Funding for Ohio schools has been ruled unconstitutional because it relies too heavily on property taxes, which penalizes students in the poorest districts. The result creates an uneven playing field in education based on the socioeconomics of a community.
But that years-long battle has gone nowhere. School officials only hope each year might be the year that a change is proposed.
“The governor and Legislature have to find some other way to fund schools without overrelying on property taxes. It’s time to modify the structure so there is some relief for the local taxpayer,” Elyria Schools Treasurer Fred Stephens said. “Real estate taxes can’t keep going up and up, because eventually there is a limit.”
Stephens and Superintendent Paul Rigda are deep into a $3 million reduction plan that will be unveiled in the coming weeks. Neither anticipate today’s announcement to be significant enough to keep the ax from falling in Elyria.
“No matter what happens with this budget, we are going to have to go through with the cuts,” Stephens said.
Still, with such drastic cuts on the horizon, Elyria officials know what they don’t want to hear.
“We wouldn’t want to hear that additional local money follows the charter and open-enrollment kids,” Stephens said. “Over $6 million is leaving because of open enrollment, and another $1.6 million is going to charter schools.
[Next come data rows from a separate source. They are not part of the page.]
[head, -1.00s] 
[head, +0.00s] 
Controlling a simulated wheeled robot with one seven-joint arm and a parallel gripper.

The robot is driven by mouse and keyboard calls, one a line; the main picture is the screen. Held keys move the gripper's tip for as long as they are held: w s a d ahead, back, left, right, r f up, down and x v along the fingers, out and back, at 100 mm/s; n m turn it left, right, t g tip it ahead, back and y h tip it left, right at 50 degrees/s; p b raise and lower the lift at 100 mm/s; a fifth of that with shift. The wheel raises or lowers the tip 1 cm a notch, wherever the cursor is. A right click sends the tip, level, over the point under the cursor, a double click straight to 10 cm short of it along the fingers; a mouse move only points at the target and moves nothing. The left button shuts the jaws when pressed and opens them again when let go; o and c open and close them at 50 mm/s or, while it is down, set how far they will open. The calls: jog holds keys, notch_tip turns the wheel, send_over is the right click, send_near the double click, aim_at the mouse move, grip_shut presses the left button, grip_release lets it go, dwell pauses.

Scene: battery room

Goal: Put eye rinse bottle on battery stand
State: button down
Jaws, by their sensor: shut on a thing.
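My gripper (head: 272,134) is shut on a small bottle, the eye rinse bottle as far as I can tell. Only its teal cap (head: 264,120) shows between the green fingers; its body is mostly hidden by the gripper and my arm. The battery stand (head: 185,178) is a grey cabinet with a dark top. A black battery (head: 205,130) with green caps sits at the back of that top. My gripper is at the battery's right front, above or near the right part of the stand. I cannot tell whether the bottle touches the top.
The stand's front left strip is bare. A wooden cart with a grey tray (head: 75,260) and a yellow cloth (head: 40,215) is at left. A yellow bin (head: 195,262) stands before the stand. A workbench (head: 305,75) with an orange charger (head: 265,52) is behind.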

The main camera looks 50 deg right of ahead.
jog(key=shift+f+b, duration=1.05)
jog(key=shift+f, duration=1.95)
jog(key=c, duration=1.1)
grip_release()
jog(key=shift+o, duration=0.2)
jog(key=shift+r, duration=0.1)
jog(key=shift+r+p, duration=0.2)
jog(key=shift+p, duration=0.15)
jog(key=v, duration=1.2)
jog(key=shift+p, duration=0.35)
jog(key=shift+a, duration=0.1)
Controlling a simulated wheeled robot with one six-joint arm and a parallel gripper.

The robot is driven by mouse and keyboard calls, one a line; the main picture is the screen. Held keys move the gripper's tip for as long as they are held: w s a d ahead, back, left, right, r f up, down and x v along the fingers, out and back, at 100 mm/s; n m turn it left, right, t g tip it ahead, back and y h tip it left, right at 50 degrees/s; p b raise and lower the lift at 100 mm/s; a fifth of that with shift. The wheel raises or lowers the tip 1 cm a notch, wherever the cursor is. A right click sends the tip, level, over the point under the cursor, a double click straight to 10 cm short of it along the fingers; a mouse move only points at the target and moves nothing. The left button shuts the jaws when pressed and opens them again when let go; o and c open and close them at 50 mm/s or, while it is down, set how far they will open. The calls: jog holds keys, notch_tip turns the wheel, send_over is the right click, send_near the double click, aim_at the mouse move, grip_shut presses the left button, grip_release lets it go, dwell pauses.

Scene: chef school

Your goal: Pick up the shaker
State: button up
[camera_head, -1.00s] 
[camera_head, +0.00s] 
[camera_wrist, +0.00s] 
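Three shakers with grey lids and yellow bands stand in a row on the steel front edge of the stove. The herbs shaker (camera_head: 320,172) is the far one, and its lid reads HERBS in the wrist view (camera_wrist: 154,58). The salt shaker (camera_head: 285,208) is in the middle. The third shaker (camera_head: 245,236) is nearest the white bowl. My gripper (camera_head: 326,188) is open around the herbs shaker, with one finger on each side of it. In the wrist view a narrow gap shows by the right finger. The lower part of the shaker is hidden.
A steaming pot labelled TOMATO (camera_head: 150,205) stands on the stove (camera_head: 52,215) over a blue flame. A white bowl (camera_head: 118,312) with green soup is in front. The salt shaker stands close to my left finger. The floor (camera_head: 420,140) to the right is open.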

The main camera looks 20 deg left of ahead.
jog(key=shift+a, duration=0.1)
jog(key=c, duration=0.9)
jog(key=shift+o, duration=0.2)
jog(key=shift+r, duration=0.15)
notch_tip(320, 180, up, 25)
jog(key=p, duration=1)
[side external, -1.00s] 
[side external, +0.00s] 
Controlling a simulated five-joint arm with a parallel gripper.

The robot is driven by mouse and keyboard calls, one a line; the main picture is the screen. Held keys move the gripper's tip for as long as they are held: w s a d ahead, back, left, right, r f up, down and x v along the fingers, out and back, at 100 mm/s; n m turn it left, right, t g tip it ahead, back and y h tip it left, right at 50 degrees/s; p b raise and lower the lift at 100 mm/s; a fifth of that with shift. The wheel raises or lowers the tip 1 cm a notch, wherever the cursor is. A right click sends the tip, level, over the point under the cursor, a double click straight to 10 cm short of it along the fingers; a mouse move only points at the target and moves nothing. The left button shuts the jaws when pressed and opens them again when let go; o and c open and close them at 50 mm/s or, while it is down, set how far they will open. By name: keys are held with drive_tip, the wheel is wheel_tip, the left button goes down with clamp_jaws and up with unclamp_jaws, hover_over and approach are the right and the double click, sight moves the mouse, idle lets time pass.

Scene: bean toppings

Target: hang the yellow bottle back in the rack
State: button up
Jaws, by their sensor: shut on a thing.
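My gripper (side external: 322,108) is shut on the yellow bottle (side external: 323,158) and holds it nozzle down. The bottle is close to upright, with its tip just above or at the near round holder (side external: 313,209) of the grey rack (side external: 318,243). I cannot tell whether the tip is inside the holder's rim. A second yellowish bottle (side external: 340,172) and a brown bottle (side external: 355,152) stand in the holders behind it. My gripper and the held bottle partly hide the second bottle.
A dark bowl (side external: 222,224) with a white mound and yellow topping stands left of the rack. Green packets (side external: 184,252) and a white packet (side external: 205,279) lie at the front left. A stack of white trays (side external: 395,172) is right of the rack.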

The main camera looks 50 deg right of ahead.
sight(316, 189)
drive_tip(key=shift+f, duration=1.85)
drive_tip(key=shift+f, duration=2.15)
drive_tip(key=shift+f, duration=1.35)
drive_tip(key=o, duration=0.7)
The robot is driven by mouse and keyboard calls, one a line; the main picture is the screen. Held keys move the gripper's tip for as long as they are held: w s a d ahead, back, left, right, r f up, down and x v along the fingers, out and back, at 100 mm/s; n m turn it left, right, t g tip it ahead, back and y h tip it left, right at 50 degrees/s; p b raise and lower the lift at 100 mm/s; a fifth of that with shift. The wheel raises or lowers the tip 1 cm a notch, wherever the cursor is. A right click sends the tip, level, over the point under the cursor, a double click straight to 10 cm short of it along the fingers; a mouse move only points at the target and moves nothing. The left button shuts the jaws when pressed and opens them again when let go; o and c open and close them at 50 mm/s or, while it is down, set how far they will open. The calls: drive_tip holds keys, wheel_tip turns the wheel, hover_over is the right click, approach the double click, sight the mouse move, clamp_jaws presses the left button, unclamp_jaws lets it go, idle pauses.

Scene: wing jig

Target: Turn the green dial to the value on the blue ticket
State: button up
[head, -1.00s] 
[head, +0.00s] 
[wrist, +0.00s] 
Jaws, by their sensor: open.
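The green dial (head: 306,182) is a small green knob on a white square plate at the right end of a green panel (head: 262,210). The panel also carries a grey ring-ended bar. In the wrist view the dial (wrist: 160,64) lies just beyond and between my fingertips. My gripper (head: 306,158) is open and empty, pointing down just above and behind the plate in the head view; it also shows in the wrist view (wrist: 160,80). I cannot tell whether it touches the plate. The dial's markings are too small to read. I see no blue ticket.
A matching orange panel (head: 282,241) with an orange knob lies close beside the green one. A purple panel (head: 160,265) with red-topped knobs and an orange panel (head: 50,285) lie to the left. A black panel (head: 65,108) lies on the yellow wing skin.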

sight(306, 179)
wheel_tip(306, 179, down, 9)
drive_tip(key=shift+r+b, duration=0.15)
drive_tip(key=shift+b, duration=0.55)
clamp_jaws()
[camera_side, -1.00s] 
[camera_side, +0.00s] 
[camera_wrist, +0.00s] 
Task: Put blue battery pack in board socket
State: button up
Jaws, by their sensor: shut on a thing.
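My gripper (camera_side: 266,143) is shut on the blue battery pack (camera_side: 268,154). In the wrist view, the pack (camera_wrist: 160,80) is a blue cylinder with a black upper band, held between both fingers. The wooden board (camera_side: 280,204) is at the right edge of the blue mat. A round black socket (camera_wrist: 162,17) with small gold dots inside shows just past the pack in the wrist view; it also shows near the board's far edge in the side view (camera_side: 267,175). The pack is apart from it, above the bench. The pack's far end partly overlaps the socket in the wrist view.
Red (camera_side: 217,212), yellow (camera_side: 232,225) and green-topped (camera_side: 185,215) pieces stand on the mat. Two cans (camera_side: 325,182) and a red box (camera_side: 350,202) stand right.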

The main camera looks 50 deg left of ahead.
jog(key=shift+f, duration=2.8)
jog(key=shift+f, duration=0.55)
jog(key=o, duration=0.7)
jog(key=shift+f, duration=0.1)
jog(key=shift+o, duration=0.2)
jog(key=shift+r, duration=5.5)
If it wasn’t for that, we would be in good shape.”
State law allows state funding that a district would receive for a student to go with the student to charter schools and open enrollment.
The last time Kasich made a school funding announcement in 2011, it wasn’t received well by some districts in Lorain County.
Then, his biennial budget cut funding for more affluent districts, placing more of the responsibility of educating students on local taxpayers. Districts ranking lower on the state tests or in poorer areas saw smaller reductions or, in some cases, increases.
Sheffield-Sheffield Lake Schools Superintendent Will Folger said he doesn’t know what to expect.
“I’m hoping to hear we are not going to get cut,” he said. “But I don’t feel real confident things will get better at the state level for school funding.”
Kuhn said he hopes voters heading to the polls next week know the announcement will not be a cure-all for Midview.
“Our local community will have to continue to support us,” he said. “We don’t want people to think the governor’s new plan for delivering funds will change the school funding method, which is a portion from the state and a large portion from local tax revenue.”
Kasich will follow his school-funding announcement with his second general budget proposal for the next two years Monday.